A ton of cargo costs 100 yuan to ship downstream and 180 yuan upstream. Sending a ton by truck costs 500 yuan each way and takes twice the time.

According to the Yunnan waterway administration authority, 98 Chinese cargo vessels sail annually on the Mekong, carrying about 400,000 tons of goods. Load capacity ranges from 190 tons to 380 tons. How fully they are loaded depends largely on the water volume in the river, which runs fullest from August through November. On average, the boats make 15 round trips each year, not fully loaded every time.

From 2000 to 2009, China delivered more than 3 million tons of cargo through the river, and the total value of imports and exports has surpassed 30 billion yuan.

Sailors wait for tide of danger to pass

Work at a standstill

After the Oct 5 attack, the provincial government suspended Chinese shipping on the river. Moreover, an attack on 18 Chinese tourists on the Mekong in August forced Chinese tourism companies to suspend operations in the area. This old golden waterway appears deserted.

"After the suspension, the shippers have to choose overland delivery to Thailand through Myanmar and Laos, spending four to five times what they paid before," said Fang Youguo, secretary-general of the Lancang River Shipping Association. Usually, freight traffic peaks each year from August to the next Spring Festival, "but now it is almost at a standstill," Fang said.

Business on the Lancang River had been booming since last Spring Festival. It handled 210,000 tons of cargo in the past nine months, about 20 percent more than in the same period last year, said Duan Jinhua, a senior publicity official for the Xishuangbanna prefecture.

Now, when other boats arrive back at Guanlei Port, docking has become a problem, Fang said. Regulations allow no more than four boats to tie up side by side at any one berth, and the port is close to capacity, if spare of crew.

"A sailor has just left, and I guess he quit this business," said Wu Dechang, the captain. "In such a situation, who else dares to run a ship again along the river?"

Meanwhile, expenses are mounting, Wu said. It costs about 30 yuan a day in docking fees, the crew of seven is paid 12,000 yuan in total each month, and the Zhongsheng is generating no revenue.

Guanlei town and its nearly 3,000 residents are feeling the effects as well. Shipping has been its primary industry.

Wen Shugui, who came from Sichuan province, runs a 40-room hotel that is the largest in the town. "Guanlei has 20 hotels of all sizes," he said. "In the past, at least half of my rooms would be filled, but everything has changed since the suspension."

Hotels and many of the stores in town will close if the suspension lasts a long time, Wen said.

Generation's duty

Permanent changes in freight transportation through the Mekong River region are on the horizon, though they aren't imminent. A railway network connecting countries in Southeast Asia will make trains an option for delivering goods as well as people.

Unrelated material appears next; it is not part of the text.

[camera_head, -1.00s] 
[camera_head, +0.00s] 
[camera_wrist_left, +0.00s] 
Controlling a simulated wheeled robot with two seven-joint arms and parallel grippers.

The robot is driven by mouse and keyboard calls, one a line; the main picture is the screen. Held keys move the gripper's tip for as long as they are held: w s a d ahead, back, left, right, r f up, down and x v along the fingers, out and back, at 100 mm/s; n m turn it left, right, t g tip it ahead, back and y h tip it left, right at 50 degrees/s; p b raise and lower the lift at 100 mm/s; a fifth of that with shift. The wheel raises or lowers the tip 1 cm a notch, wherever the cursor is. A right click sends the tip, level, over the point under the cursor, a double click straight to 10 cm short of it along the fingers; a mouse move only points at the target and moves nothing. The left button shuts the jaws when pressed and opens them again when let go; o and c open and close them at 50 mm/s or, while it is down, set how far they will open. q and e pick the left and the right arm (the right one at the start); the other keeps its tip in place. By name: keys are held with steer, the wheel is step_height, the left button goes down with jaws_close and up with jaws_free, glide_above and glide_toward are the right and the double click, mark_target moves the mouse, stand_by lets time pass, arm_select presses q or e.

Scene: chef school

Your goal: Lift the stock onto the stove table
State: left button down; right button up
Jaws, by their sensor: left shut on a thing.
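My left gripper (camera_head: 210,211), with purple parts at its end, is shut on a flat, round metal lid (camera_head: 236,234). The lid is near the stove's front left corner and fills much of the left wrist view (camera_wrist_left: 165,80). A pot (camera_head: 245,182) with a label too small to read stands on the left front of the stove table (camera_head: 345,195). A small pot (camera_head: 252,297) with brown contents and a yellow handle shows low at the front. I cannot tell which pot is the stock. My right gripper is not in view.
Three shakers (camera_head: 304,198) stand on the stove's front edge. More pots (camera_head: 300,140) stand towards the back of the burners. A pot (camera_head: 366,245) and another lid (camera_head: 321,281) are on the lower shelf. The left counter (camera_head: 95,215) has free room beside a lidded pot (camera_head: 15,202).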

A line connecting Yunnan's capital, Kunming, with Thailand's capital, Bangkok, is under construction. Tracks have been laid in Mohan Port on the China-Laos border, and building of a logistics center started last December. Part of the railway has been completed and the entire line is targeted to open in 2015.

Wu Dechang is familiar with the hazards along the Mekong - he is captain of one of the only three Chinese boats that have not been robbed - but he is convinced that water delivery will not disappear.

"First, with development of the economy, demand for freight services will certainly grow and so will our shipping services," he said. "Second, though the scale of shipping is relatively smaller, our operating mode is convenient and flexible. Third, taking factors of labor and transport turnovers into consideration, actually the two modes (ship and rail) cost a similar amount."

Wu said he will return to sailing on the Mekong River. "I am the second generation on the golden river. The route was developed by our parents' generation, and if we ruined it, how could we face our descendants? How would they think of us?"